After their Estyn inspection in 2012, Gwaunmeisgyn Primary School, Rhondda Cynon Taff, decided to review their leadership structure. The senior management team adopted a systematic approach to review the effectiveness of the current structure. They looked at key features of the leadership model at best practice schools and devised their own model.

Number of pupils: 300
Age range: 3 - 11 years
Date of Estyn inspection: January 2014

Context and background to sector-leading practice

Gwaunmeisgyn Primary school serves the village of Beddau in Rhonda Cynon Taff. The school has a diverse catchment area and 21% of pupils are entitled to free school meals. The school has two specialist teaching facilities for pupils with severe and complex learning difficulties. Around 24% of pupils are identified with special needs. English is the predominant home language for all pupils.

Between 2010 and 2012, Gwaunmeisgyn Primary School experienced a significant turnover of staff with 70% of teachers and 3 members of the senior leadership team retiring. Consequently, following an Estyn inspection in November of 2012, it was established that the recently formed leadership team needed to set high standards, carry out their roles effectively and involve all stakeholders in agreeing a clear strategic direction for the school. In addition, the governing body needed to challenge leadership more effectively in relation to the standards achieved. Following the inspection, there were a number of changes to the membership of the governing body and a new chair was appointed.

In response, members of the senior leadership team and the chair of governors used the Estyn website to identify and visit a school that had been recognised as having sector leading practice in strategic direction and the impact of leadership. Using examples from this school as models, Gwaunmeisgyn developed an effective leadership structure, galvanised the work of the governing body and involved all stakeholders in producing a new school vision and set of core values.
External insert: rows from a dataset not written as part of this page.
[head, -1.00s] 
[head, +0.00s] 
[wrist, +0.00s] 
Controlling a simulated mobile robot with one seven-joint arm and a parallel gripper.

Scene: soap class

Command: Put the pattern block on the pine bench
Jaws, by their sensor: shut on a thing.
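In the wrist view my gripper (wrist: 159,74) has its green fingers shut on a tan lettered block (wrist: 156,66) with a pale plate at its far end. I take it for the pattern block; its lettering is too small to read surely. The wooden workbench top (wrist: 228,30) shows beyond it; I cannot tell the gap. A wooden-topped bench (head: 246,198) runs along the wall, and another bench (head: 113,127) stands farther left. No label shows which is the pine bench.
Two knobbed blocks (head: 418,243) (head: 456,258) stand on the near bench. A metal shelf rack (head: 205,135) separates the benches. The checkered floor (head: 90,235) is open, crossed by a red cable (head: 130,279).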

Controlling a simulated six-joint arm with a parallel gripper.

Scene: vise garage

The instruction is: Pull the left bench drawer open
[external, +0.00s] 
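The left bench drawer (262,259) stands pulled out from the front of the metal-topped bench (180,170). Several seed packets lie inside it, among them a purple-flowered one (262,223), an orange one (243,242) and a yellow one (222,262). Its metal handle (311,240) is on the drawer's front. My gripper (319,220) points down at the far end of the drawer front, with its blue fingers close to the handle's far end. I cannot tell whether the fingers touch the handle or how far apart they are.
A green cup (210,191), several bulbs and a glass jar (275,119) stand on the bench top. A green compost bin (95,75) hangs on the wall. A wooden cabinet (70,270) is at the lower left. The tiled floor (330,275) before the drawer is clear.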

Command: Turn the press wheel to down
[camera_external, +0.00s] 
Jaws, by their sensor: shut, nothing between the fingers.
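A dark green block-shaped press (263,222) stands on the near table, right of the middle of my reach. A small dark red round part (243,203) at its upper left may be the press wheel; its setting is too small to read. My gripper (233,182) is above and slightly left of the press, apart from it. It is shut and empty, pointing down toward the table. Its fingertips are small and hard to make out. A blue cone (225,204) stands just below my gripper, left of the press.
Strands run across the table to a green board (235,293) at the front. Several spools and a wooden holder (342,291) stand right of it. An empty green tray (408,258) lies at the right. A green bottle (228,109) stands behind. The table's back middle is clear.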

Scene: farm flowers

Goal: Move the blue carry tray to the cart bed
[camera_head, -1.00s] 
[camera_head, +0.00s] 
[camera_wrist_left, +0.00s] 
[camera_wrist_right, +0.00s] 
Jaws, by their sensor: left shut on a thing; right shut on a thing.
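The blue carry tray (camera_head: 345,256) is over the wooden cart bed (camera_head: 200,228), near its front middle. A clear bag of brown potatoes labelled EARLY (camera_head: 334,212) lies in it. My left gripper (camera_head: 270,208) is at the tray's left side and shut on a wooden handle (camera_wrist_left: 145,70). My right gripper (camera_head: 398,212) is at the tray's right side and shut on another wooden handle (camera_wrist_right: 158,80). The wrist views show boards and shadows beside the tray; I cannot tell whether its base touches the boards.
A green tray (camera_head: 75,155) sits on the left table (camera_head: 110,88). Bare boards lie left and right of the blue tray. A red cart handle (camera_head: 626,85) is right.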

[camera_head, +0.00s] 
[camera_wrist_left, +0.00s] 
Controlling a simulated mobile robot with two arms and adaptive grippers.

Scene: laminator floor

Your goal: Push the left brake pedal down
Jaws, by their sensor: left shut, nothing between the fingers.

As the result of this work, Estyn’s follow up visit in January 2014 noted that members of the management team at Gwaunmeisgyn Primary School ‘now have a clear understanding of their roles, responsibilities and accountability. Leadership training and non-contact time has enabled members to play a full and effective role in monitoring standards and managing performance. They now focus well on self-evaluation and maintaining well-established links with the governing body.’

Governing body involvement has improved significantly and individual members now have a clear insight into the work of the school. Governors challenge school performance at all levels regularly and track progress towards targets for pupils’ attainment closely.

Nature of strategy or activity identified as sector-leading practice

Following the 2012 inspection, sharing good practice from other schools provided a catalyst for change in our approach to leadership and management.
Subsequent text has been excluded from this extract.